:: Directions for this task ::
List each line of the data that holds the string "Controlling", please.

:: Material provided ::
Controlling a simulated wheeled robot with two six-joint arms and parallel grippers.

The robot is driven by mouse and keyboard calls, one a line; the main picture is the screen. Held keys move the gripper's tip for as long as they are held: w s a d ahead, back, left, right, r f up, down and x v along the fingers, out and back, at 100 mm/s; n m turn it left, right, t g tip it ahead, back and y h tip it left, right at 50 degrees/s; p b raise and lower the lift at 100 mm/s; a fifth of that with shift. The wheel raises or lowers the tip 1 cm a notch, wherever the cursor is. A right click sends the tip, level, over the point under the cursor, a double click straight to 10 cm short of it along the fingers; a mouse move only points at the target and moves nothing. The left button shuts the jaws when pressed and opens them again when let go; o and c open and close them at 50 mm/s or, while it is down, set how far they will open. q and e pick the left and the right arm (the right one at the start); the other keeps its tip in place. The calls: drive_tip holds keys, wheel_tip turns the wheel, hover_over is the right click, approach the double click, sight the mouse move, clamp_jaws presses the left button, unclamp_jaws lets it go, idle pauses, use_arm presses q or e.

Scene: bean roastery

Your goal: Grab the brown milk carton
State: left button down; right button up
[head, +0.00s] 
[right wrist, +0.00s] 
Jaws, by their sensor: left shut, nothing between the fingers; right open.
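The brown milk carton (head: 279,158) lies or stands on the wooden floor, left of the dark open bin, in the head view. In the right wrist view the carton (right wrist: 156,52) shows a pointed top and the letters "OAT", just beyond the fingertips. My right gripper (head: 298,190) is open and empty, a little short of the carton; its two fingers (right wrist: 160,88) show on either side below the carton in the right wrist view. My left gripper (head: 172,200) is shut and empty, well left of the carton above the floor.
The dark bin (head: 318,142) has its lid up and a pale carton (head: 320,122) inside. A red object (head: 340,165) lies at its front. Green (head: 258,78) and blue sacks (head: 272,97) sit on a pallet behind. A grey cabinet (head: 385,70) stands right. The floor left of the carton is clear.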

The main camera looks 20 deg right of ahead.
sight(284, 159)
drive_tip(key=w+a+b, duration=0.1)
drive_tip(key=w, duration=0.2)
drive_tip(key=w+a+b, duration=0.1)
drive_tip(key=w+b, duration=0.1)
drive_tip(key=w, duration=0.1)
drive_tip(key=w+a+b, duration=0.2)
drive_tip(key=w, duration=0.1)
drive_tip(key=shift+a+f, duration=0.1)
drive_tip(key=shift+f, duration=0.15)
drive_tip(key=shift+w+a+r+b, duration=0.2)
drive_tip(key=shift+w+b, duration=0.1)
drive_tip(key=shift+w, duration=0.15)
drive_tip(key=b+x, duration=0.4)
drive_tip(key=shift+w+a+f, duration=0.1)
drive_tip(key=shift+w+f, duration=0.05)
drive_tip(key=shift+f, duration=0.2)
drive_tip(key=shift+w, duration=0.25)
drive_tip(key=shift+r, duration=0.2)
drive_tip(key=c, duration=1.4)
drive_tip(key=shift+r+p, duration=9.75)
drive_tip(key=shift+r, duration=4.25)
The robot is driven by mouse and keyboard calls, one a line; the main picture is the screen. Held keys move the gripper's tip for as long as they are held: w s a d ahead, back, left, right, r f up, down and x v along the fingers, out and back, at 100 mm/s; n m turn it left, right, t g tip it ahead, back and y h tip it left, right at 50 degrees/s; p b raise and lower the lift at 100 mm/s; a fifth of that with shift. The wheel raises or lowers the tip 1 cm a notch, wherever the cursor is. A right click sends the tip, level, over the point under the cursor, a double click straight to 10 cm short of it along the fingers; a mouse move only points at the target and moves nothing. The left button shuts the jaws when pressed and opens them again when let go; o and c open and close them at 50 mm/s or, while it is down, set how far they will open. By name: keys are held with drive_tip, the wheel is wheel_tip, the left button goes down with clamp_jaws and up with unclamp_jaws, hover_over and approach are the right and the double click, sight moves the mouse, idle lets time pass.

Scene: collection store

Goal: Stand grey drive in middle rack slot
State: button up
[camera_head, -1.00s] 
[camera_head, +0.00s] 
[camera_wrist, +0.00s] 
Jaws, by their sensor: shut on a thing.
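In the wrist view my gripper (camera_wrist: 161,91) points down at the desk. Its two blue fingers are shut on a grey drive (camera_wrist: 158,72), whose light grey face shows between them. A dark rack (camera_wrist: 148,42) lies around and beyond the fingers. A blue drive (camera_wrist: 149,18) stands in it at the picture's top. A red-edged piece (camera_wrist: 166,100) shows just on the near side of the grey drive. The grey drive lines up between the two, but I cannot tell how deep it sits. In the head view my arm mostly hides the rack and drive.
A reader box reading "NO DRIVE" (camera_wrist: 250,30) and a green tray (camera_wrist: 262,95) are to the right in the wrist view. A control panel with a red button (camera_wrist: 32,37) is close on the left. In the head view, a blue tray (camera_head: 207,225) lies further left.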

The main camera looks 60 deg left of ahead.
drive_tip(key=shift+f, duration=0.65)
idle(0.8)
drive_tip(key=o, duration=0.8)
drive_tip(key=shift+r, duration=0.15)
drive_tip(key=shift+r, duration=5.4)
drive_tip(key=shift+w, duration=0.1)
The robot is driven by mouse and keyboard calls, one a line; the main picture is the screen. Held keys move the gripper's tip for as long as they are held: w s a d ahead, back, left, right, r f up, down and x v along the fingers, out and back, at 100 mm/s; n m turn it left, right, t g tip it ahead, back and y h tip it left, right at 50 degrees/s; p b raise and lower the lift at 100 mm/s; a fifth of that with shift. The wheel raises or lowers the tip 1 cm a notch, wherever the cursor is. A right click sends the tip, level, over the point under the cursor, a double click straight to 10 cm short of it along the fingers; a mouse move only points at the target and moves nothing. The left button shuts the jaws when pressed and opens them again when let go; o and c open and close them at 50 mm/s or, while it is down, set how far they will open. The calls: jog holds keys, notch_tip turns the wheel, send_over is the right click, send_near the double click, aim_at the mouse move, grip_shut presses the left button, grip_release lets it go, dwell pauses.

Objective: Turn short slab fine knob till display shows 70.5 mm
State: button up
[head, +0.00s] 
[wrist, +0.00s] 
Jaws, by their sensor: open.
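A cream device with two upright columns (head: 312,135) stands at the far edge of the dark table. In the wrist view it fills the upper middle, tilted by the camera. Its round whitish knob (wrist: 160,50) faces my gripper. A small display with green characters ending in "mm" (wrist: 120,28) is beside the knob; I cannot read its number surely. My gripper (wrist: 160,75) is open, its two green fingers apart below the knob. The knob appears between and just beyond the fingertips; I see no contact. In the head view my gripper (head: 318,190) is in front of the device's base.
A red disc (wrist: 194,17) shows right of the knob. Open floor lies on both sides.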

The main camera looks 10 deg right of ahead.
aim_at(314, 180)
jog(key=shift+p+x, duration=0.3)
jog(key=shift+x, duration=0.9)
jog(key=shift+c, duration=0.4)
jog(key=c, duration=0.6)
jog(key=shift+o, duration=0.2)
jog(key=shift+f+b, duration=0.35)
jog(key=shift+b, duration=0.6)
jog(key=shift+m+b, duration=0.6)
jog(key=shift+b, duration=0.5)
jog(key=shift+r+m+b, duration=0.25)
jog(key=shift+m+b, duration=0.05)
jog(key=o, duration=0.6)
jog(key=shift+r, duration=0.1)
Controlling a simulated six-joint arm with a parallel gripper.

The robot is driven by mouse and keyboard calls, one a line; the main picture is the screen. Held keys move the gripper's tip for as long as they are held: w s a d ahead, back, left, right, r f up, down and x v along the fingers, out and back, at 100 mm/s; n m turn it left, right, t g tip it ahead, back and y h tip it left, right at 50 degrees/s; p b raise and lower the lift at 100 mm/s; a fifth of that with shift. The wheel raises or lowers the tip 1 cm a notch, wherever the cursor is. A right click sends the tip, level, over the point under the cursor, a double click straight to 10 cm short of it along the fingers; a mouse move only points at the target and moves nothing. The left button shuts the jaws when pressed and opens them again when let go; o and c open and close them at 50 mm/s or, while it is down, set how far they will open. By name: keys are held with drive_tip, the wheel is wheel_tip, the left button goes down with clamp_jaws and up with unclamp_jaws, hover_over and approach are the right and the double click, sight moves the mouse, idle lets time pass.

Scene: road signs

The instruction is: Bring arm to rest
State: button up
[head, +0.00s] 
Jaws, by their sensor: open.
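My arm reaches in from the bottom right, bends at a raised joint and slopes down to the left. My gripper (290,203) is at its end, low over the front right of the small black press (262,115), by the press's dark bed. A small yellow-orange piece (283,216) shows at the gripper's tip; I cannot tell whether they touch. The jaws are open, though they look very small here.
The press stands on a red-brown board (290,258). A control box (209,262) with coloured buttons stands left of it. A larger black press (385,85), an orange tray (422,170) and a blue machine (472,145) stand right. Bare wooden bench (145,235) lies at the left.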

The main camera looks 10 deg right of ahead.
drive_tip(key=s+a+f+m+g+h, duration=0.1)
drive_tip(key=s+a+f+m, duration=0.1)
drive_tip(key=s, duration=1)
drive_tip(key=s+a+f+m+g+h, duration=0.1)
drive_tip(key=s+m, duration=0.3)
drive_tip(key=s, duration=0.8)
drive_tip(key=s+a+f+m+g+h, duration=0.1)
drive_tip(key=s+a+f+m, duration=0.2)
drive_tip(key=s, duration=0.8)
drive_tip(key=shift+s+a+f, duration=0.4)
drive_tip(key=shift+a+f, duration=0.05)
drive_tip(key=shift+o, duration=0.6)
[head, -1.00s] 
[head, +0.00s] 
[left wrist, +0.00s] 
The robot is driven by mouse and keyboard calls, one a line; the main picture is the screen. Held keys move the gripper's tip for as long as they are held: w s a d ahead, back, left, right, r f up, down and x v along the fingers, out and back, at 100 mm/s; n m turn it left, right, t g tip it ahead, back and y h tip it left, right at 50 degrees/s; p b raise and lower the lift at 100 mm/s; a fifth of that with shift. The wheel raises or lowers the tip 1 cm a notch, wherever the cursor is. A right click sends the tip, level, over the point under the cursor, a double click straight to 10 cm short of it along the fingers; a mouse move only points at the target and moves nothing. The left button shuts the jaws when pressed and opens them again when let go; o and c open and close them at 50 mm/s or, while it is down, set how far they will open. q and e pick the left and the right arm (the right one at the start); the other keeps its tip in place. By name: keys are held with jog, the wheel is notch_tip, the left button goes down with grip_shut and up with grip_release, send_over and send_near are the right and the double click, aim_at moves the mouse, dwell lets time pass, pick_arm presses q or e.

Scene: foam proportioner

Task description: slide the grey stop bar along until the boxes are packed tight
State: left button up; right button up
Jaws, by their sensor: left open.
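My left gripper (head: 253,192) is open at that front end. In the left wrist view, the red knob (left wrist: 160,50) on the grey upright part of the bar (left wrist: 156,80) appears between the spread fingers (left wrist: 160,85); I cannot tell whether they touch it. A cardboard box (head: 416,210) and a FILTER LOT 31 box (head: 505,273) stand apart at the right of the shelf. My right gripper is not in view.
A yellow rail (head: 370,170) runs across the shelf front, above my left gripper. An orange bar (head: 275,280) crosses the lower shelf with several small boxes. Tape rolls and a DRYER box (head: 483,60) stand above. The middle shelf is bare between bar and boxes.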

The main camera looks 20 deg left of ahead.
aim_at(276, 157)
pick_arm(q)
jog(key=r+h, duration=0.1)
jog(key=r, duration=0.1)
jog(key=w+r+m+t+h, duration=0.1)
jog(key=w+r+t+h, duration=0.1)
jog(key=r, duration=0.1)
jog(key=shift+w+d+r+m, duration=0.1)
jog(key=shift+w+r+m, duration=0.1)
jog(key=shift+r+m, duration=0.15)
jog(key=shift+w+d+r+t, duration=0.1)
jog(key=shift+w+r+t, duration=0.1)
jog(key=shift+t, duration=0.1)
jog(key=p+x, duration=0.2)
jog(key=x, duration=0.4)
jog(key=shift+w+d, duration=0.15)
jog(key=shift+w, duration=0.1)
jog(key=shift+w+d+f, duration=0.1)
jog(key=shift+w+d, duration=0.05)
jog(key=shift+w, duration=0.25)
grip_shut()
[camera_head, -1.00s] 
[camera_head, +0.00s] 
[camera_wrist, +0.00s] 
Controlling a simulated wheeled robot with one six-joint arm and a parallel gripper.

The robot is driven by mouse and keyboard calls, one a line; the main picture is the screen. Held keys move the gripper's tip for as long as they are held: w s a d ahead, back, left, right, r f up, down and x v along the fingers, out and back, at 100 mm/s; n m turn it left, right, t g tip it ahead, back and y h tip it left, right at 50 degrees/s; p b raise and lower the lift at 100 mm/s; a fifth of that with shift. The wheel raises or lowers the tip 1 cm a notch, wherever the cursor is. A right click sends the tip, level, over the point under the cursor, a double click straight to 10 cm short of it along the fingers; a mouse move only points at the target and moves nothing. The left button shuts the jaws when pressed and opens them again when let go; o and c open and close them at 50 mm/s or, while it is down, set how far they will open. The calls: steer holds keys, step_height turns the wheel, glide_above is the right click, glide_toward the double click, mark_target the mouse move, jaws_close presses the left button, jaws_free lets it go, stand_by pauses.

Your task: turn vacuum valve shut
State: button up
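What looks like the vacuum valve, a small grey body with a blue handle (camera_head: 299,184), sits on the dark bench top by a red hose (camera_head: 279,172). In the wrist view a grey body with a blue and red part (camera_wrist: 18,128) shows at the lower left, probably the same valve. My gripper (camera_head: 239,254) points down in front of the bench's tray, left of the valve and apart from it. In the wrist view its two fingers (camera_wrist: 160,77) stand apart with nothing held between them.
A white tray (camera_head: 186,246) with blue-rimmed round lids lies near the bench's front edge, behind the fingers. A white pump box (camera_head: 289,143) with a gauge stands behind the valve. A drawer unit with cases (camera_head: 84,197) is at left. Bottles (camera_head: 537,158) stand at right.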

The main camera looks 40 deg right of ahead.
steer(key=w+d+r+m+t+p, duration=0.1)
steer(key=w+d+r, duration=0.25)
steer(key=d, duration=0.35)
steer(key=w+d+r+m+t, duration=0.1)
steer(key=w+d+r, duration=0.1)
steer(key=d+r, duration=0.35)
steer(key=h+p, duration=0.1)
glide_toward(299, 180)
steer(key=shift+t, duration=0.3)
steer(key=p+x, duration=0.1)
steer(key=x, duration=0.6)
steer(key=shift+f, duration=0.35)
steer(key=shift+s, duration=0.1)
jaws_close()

:: Response to the task ::
Controlling a simulated wheeled robot with two six-joint arms and parallel grippers.
Controlling a simulated six-joint arm with a parallel gripper.
Controlling a simulated wheeled robot with one six-joint arm and a parallel gripper.

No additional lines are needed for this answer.